Yani, tam sınırda, o kritik yerde, özel bir güvenlik şirketi üs kuracaktı; 300 dönüm arazi almıştı ve daha önce verilmeyen izin çıkmıştı.
Böyle isimler yan yana geldiğinde, hep nasıl tanıştıklarını merak ederim.
Okul arkadaşı mı, iş arkadaşı mı, akraba mı; ne vesileyle? Ve elbette, neden? General, Vali, diplomat nasıl bir ticari beceri taşıyorlar?
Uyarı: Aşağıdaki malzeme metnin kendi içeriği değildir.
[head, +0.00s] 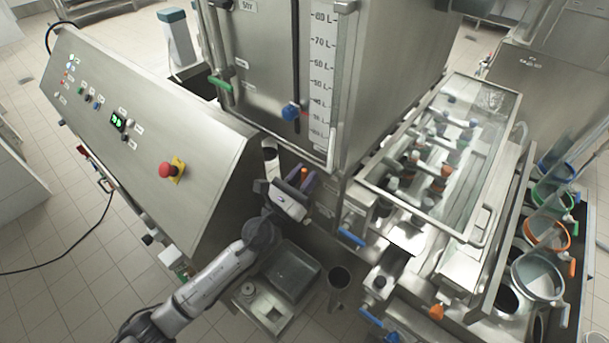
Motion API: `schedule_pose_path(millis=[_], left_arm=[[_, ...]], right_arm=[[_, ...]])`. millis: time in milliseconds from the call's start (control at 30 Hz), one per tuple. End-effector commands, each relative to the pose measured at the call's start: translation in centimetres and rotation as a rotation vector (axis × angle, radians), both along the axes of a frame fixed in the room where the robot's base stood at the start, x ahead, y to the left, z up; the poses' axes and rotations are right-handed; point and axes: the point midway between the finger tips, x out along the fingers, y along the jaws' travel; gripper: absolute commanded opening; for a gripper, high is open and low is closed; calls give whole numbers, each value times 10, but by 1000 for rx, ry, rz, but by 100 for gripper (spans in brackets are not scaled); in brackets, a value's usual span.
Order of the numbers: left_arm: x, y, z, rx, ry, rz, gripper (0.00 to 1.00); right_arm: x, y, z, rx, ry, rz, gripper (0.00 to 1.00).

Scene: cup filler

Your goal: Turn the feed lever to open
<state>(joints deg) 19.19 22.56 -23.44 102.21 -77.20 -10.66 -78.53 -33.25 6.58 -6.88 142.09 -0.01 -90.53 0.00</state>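My left gripper (300,183) is at the lower front of the steel machine, below the tank with the litre scale. Its dark fingers are around or right beside a small orange-tipped lever (304,173), which may be the feed lever. The fingers hide most of that lever, so I cannot tell whether they touch it or how it is turned. No label naming the feed lever is readable. My right gripper is not in view.
A sloped control panel (120,125) with a red emergency button (167,170) stands left. Above are a green handle (219,84) and a blue knob (290,111). A blue handle (350,237) is to the right. A steel tray (291,270) lies below my gripper.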

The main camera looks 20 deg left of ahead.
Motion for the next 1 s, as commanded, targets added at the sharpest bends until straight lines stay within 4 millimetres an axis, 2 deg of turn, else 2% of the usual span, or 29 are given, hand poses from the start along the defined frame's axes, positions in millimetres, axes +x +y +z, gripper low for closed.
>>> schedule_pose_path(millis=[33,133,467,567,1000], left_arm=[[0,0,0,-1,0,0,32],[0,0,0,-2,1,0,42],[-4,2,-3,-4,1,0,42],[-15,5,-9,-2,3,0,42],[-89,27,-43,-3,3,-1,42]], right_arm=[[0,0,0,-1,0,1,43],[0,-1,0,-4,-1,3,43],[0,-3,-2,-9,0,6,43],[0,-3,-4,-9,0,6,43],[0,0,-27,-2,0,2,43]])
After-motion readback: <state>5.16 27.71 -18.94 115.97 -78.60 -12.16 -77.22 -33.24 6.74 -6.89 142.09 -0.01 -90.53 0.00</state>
Bir de"Amerikan şirketi"!

Şirketin adı tam öyle değil: Doğru yazılışı,
"Black Hawk Security"; yani "Kara Şahin Güvenlik". Bu isim ABD'de liste başı; çünkü aynı isimde o kadar çok güvenlik şirketi var ki!
ABD'de kurulu ama, oradaki esas ortakları da Türk asıllı: Hüseyin Atkın ile Günay Övünç.
2004'te kurulan ABD şirketi, amacı
"Irak'ın imarına destek" diye ilan etmiş.
Kadrosunun uzman olduğu işleri gururla sıralıyor:
"Zırhlı konvoy güvenliği, silahlar, patlayıcılar, mayın temizleme, savunma taktikleri, düşük yoğunluklu çatışma, hava operasyonları, rehine kurtarılması, karşı-terörizm, karşı-istihbarat, kriz yönetimi, ticari yolsuzlukla mücadele, örgütlü suçlar, siber suçlar, güvenlik eğitimi."
Tabiri caizse,
"düşük yoğunluklu ordu".
Ama özel. Bir uzmanlık daha var; güzel: "
Uluslararası insan hakları hukuku".
Şirket, çalışanlarının "etnik çeşitliliği" ile övünüyor:
"Amerikalı, Türk, Kürt, Ürdünlü, Sünni Arap, Şii Arap."
Merkezi Washinton'da, ama BHS'nin Türkiye'de "BHS-Türk"ü kurduğu, (Kuzey'de) "BHS-Irak"ı açacağı müjdeleniyor.
Proje yürütülen diğer ülkeler ise şu tarihi ve turistik yerlermiş: Panama, Venezüella, Azerbaycan, Kazakistan, Afganistan, Ürdün, Mısır, Kuveyt, Birleşik Arap Emirlikleri, Yemen, Sudan, Somali, Filipinler. Allah kolaylık versin, çünkü hep problemli yerler.
Şirket sıkı bir dinleme servisi ve müşterinin bilgisayar sistemlerinin hayati ve gizli bilgilere ulaşmasını da vaat ediyor. Şahane!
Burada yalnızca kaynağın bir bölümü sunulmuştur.